= TASK DESCRIPTION =
Set down, please, exactly the lines below that run from the line with "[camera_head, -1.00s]" to the line with "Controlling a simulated", both lines included.
[start of LISTED RECORDS]
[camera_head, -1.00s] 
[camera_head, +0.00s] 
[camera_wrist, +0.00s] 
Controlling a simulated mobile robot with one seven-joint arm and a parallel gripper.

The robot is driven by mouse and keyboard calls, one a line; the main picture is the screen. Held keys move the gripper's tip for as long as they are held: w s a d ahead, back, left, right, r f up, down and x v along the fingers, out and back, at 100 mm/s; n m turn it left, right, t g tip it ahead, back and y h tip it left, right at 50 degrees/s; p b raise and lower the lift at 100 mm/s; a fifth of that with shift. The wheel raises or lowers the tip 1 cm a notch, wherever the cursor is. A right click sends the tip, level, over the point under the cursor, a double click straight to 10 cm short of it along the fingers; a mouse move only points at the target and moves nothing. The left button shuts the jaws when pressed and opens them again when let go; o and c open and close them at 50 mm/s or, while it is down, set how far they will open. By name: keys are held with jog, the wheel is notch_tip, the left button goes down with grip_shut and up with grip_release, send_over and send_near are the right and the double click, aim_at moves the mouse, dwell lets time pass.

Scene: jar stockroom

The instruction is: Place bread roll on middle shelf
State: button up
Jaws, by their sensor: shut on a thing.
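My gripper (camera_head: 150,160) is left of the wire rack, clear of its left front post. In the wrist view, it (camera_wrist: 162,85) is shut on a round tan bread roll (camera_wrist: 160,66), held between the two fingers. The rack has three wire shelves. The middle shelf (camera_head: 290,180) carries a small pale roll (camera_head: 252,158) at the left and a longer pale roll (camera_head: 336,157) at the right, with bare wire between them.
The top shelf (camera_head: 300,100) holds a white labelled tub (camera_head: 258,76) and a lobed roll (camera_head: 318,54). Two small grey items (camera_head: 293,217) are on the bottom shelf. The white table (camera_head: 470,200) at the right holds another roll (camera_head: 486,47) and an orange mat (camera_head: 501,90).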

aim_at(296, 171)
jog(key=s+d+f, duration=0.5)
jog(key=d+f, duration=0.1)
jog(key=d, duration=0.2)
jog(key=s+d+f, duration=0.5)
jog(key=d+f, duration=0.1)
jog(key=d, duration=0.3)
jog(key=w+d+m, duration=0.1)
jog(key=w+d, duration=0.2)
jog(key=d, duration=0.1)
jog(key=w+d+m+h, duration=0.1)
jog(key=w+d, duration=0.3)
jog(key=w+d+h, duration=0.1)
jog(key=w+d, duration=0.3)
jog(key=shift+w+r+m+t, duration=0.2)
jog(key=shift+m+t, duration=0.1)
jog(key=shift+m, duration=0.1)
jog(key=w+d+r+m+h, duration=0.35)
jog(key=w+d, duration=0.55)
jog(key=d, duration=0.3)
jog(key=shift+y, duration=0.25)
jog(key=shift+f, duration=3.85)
[end of LISTED RECORDS]
[start of LISTED RECORDS]
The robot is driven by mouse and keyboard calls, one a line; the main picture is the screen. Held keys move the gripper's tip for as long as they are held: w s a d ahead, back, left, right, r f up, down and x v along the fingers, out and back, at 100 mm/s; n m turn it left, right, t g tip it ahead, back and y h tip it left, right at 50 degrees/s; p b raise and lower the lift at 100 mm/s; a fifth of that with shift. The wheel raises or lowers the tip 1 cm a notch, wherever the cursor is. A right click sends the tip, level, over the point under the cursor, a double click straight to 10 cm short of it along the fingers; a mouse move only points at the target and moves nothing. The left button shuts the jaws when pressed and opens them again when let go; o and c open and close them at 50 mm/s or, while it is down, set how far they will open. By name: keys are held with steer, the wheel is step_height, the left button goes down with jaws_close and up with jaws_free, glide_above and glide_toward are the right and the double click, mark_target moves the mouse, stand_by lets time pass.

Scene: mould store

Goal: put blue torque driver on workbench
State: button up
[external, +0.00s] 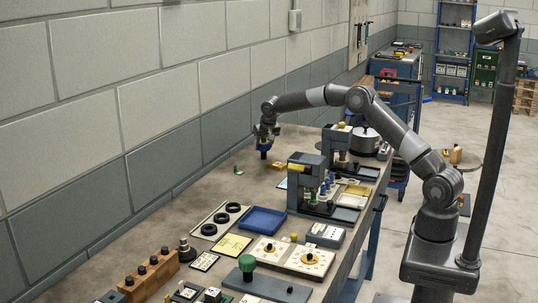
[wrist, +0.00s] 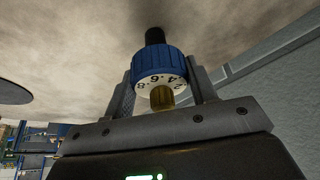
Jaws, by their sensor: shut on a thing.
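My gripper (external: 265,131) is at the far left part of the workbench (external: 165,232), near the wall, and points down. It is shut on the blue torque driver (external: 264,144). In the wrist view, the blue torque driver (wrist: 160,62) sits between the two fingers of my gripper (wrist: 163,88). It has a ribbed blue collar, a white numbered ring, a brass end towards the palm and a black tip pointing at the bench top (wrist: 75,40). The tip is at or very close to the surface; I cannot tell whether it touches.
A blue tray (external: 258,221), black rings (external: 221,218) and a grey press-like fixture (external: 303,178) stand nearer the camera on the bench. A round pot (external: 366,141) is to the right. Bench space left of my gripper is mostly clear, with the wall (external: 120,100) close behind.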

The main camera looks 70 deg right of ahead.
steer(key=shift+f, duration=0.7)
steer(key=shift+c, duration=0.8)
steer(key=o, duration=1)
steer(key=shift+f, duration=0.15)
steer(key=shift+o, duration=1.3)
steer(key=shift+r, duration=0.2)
[end of LISTED RECORDS]
= THE OUTPUT =
[camera_head, -1.00s] 
[camera_head, +0.00s] 
[camera_wrist, +0.00s] 
Controlling a simulated mobile robot with one seven-joint arm and a parallel gripper.

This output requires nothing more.